■ WORK TO DO
Retype word for word the lines lying between the line containing "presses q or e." and the line containing "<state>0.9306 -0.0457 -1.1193", together with those two lines themselves, and nothing besides.

■ RECORDS FOR THIS TASK
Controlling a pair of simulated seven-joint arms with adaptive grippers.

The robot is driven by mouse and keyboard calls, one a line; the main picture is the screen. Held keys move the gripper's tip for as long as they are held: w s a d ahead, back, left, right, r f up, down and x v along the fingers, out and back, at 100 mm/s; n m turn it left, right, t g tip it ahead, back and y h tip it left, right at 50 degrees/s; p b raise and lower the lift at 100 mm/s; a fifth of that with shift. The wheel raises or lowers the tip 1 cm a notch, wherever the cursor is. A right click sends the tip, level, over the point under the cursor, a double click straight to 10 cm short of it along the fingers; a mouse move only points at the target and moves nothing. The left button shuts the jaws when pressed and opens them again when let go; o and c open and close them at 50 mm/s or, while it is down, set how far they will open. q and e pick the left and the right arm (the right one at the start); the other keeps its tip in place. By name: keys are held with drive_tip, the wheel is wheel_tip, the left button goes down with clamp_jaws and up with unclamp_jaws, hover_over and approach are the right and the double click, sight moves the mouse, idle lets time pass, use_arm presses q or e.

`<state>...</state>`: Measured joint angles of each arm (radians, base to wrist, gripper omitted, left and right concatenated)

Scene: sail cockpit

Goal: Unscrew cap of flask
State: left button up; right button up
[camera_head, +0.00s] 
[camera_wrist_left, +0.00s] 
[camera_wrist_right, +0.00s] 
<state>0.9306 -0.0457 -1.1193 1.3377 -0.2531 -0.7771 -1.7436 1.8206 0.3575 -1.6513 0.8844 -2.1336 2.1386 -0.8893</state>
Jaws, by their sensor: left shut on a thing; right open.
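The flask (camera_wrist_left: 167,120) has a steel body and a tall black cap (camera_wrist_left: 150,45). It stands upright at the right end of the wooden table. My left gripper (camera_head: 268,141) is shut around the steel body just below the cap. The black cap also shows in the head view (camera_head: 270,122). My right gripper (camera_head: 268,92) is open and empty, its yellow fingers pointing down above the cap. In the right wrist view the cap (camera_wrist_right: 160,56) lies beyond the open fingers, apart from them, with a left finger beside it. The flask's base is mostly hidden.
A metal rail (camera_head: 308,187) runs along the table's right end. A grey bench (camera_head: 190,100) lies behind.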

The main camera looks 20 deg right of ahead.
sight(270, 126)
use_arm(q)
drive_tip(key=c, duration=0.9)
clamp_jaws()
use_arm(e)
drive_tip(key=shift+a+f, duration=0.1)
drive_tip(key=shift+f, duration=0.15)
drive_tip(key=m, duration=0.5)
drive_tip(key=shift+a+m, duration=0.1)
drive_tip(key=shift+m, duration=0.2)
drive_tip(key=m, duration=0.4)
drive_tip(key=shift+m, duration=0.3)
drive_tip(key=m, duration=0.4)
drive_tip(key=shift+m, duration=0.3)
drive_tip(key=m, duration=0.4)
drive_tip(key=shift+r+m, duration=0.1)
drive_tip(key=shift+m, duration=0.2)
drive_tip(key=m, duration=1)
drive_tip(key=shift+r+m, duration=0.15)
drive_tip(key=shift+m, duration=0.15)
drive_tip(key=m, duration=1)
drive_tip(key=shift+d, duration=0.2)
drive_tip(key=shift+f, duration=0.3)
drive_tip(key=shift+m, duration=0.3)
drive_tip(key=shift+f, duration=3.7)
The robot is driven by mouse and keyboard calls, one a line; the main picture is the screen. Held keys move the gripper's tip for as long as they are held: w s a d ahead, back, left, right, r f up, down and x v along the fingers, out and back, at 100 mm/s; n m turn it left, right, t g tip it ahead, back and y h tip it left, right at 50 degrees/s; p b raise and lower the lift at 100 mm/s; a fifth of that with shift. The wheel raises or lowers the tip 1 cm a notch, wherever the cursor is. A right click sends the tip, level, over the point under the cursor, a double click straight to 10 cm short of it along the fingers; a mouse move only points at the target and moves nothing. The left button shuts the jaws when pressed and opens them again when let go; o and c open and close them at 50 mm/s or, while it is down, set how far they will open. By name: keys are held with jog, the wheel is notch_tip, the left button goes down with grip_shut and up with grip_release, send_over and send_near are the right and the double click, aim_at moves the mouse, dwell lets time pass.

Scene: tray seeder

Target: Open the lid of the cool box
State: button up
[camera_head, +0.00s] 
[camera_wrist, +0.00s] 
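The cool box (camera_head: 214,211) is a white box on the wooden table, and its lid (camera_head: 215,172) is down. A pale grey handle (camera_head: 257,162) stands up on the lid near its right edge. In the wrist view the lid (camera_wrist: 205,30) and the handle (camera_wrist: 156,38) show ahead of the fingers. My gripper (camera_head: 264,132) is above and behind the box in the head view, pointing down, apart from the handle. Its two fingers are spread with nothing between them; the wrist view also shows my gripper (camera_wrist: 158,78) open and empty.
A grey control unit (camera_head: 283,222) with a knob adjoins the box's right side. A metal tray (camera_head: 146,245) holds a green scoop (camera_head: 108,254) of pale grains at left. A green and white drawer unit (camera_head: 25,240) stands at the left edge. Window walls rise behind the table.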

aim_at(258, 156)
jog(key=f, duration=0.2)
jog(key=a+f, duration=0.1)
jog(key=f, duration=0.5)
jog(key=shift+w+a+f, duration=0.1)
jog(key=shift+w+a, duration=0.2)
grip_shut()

■ THE RESULT
The robot is driven by mouse and keyboard calls, one a line; the main picture is the screen. Held keys move the gripper's tip for as long as they are held: w s a d ahead, back, left, right, r f up, down and x v along the fingers, out and back, at 100 mm/s; n m turn it left, right, t g tip it ahead, back and y h tip it left, right at 50 degrees/s; p b raise and lower the lift at 100 mm/s; a fifth of that with shift. The wheel raises or lowers the tip 1 cm a notch, wherever the cursor is. A right click sends the tip, level, over the point under the cursor, a double click straight to 10 cm short of it along the fingers; a mouse move only points at the target and moves nothing. The left button shuts the jaws when pressed and opens them again when let go; o and c open and close them at 50 mm/s or, while it is down, set how far they will open. q and e pick the left and the right arm (the right one at the start); the other keeps its tip in place. By name: keys are held with drive_tip, the wheel is wheel_tip, the left button goes down with clamp_jaws and up with unclamp_jaws, hover_over and approach are the right and the double click, sight moves the mouse, idle lets time pass, use_arm presses q or e.

`<state>...</state>`: Measured joint angles of each arm (radians, base to wrist, gripper omitted, left and right concatenated)

Scene: sail cockpit

Goal: Unscrew cap of flask
State: left button up; right button up
[camera_head, +0.00s] 
[camera_wrist_left, +0.00s] 
[camera_wrist_right, +0.00s] 
<state>0.9306 -0.0457 -1.1193 1.3377 -0.2531 -0.7771 -1.7436 1.8206 0.3575 -1.6513 0.8844 -2.1336 2.1386 -0.8893</state>

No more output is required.